Aim of the exercise:
Transcribe the material below exactly as it appears.

Material provided:
============================================================

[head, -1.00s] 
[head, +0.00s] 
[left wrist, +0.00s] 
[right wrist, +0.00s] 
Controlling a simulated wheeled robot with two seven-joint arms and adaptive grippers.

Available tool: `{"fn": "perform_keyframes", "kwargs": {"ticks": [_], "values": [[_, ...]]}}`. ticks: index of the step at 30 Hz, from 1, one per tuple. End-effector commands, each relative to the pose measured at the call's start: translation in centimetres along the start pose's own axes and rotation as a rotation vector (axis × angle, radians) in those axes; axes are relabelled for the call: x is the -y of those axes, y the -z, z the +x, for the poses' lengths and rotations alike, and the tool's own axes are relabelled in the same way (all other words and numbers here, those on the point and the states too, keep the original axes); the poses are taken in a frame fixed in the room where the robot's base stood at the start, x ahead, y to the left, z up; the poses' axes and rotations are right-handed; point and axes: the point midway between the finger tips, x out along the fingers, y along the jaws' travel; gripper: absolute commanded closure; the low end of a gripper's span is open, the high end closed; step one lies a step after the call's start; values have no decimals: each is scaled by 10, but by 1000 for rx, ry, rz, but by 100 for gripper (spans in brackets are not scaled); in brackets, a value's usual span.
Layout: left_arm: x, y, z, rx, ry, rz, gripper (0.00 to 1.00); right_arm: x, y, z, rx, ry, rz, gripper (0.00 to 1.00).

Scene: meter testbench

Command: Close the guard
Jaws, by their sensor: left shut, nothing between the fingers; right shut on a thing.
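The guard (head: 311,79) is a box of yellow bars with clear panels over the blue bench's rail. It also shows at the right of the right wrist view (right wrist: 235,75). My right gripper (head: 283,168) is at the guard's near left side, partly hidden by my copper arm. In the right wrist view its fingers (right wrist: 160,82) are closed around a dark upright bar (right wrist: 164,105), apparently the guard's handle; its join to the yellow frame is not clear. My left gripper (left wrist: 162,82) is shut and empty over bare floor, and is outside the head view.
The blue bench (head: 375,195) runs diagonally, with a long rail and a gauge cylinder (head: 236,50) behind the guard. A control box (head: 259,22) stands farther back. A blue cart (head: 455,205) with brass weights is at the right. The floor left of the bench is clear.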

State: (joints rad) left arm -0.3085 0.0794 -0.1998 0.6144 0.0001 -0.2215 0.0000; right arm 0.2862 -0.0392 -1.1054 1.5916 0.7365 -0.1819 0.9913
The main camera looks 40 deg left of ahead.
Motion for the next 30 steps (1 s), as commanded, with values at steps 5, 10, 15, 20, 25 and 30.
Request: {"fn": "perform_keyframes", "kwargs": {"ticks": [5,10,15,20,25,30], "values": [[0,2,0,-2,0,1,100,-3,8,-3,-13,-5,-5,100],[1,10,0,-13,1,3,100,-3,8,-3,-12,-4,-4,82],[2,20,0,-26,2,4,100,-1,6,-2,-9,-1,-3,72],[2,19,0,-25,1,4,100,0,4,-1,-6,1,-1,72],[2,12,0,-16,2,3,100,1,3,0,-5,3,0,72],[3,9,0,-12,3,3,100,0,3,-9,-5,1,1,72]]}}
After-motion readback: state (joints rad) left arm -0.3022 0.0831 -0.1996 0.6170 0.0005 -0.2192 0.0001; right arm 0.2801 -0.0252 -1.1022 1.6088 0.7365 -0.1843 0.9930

============================================================

Task answer:
[head, -1.00s] 
[head, +0.00s] 
[left wrist, +0.00s] 
[right wrist, +0.00s] 
Controlling a simulated wheeled robot with two seven-joint arms and adaptive grippers.

Available tool: `{"fn": "perform_keyframes", "kwargs": {"ticks": [_], "values": [[_, ...]]}}`. ticks: index of the step at 30 Hz, from 1, one per tuple. End-effector commands, each relative to the pose measured at the call's start: translation in centimetres along the start pose's own axes and rotation as a rotation vector (axis × angle, radians) in those axes; axes are relabelled for the call: x is the -y of those axes, y the -z, z the +x, for the poses' lengths and rotations alike, and the tool's own axes are relabelled in the same way (all other words and numbers here, those on the point and the states too, keep the original axes); the poses are taken in a frame fixed in the room where the robot's base stood at the start, x ahead, y to the left, z up; the poses' axes and rotations are right-handed; point and axes: the point midway between the finger tips, x out along the fingers, y along the jaws' travel; gripper: absolute commanded closure; the low end of a gripper's span is open, the high end closed; step one lies a step after the call's start; values have no decimals: each is scaled by 10, but by 1000 for rx, ry, rz, but by 100 for gripper (spans in brackets are not scaled); in brackets, a value's usual span.
Layout: left_arm: x, y, z, rx, ry, rz, gripper (0.00 to 1.00); right_arm: x, y, z, rx, ry, rz, gripper (0.00 to 1.00).

Scene: meter testbench

Command: Close the guard
Jaws, by their sensor: left shut, nothing between the fingers; right shut on a thing.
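The guard (head: 311,79) is a box of yellow bars with clear panels over the blue bench's rail. It also shows at the right of the right wrist view (right wrist: 235,75). My right gripper (head: 283,168) is at the guard's near left side, partly hidden by my copper arm. In the right wrist view its fingers (right wrist: 160,82) are closed around a dark upright bar (right wrist: 164,105), apparently the guard's handle; its join to the yellow frame is not clear. My left gripper (left wrist: 162,82) is shut and empty over bare floor, and is outside the head view.
The blue bench (head: 375,195) runs diagonally, with a long rail and a gauge cylinder (head: 236,50) behind the guard. A control box (head: 259,22) stands farther back. A blue cart (head: 455,205) with brass weights is at the right. The floor left of the bench is clear.

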State: (joints rad) left arm -0.3085 0.0794 -0.1998 0.6144 0.0001 -0.2215 0.0000; right arm 0.2862 -0.0392 -1.1054 1.5916 0.7365 -0.1819 0.9913
The main camera looks 40 deg left of ahead.
Motion for the next 30 steps (1 s), as commanded, with values at steps 5, 10, 15, 20, 25 and 30.
Request: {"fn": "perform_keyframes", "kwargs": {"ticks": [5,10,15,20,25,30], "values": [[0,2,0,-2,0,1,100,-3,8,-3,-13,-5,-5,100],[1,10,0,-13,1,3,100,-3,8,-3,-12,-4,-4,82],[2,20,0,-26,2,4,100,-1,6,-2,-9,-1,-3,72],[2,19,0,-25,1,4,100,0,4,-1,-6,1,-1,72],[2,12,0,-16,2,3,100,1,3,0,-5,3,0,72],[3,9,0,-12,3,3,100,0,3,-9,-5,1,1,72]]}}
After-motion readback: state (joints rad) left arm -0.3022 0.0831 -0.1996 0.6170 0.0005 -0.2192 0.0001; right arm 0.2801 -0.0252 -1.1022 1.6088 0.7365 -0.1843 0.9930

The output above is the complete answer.